Il est vrai que les erreurs de l’éducation des jeunes ne sont pas entièrement dus à l’école, au collège ou au lycée. Elles proviennent aussi de la famille, cellule de la société bien plus fragile aujourd’hui. Il fut un temps où les enseignants se faisaient un devoir de compenser les erreurs familiales. La communication entre enseignants et parents est très défaillante aujourd’hui, et l’engagement politique d’une large part des enseignants fait le reste. Il serait peut-être temps d’y réfléchir.

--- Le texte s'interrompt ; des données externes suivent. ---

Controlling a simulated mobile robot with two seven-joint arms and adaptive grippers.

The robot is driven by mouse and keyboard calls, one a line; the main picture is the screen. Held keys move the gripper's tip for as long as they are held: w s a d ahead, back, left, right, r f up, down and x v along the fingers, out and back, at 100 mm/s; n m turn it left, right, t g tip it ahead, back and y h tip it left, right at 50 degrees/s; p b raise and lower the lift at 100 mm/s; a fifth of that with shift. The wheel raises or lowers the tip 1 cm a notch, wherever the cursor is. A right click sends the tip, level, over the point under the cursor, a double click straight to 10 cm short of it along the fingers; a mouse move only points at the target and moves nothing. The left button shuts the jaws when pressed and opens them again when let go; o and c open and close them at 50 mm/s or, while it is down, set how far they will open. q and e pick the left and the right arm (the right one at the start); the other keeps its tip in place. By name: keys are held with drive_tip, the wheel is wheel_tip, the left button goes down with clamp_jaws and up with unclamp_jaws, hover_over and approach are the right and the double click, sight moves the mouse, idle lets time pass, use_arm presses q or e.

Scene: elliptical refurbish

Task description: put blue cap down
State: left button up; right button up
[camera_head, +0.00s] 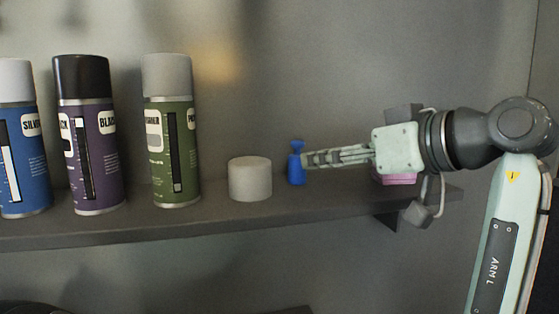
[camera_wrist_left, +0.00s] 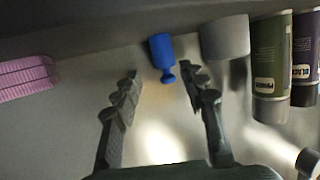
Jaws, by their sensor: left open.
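The blue cap (camera_head: 296,168) stands upright on the grey shelf (camera_head: 225,221), with its narrow knob on top. My left gripper (camera_head: 306,160) reaches in from the right in the head view, its fingertips close beside the cap. In the left wrist view, which is upside down, the blue cap (camera_wrist_left: 160,48) has its knob between the two spread fingertips of the left gripper (camera_wrist_left: 162,74). There is a gap on both sides, so the gripper is open and holds nothing. My right gripper is in neither view.
A grey cap (camera_head: 250,180) stands just left of the blue cap. Farther left are green (camera_head: 172,140), purple (camera_head: 95,150) and blue (camera_head: 22,155) spray cans. A pink block (camera_head: 398,179) sits partly hidden behind my gripper. The wall is close behind the shelf.

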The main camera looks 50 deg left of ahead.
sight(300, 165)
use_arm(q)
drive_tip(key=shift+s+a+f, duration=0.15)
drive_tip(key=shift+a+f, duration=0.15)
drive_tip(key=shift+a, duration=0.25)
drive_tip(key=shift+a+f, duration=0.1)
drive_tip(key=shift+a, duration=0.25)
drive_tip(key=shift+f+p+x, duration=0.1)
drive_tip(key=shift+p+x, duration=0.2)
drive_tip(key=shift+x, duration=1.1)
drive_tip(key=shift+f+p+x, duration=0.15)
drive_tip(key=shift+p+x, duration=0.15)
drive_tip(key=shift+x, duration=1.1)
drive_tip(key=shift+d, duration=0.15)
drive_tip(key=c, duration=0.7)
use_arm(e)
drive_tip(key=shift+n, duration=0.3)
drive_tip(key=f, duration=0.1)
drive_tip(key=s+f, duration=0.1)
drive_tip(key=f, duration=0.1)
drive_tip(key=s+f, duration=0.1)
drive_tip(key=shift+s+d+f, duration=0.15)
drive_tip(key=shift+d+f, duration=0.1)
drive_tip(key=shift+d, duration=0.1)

Il existe malheureusement ici une addiction à la tyrannie du statu quo.
[1] Arrêt du 29 décembre 2022 autorisant le flacon CBD, extrait de chanvre, dont il est garanti qu’il n’aurait aucun effet « paradisiaque ».
[2] L’actualité est faite ces jours-ci du suicide d’un enfant de 13 ans. Les fanatiques de LGBT ont scandaleusement exploité ce drame.
[3] Au départ les concepteurs de ce programme ont été soupçonnés de vouloir manipule la jeunesse au nom de l’église scientiste. Ce soupçon n’a jamais été bien argumenté, mais de tiutes façons le Lions Club International a racheté le programme à ses concepteurs et obtenu les résultats les plus spectaculaires qui soient.
[4] Etre libéral n’empêche pas d’être conservateur, au bon sens du terme, c’est-à-dire conserver les règles du jeu social qui ont fait leur preuve, les changer quand elles sont nuisibles. On doit toujours admettre le processus d’essais et d’erreurs dans la recherche de la vérité.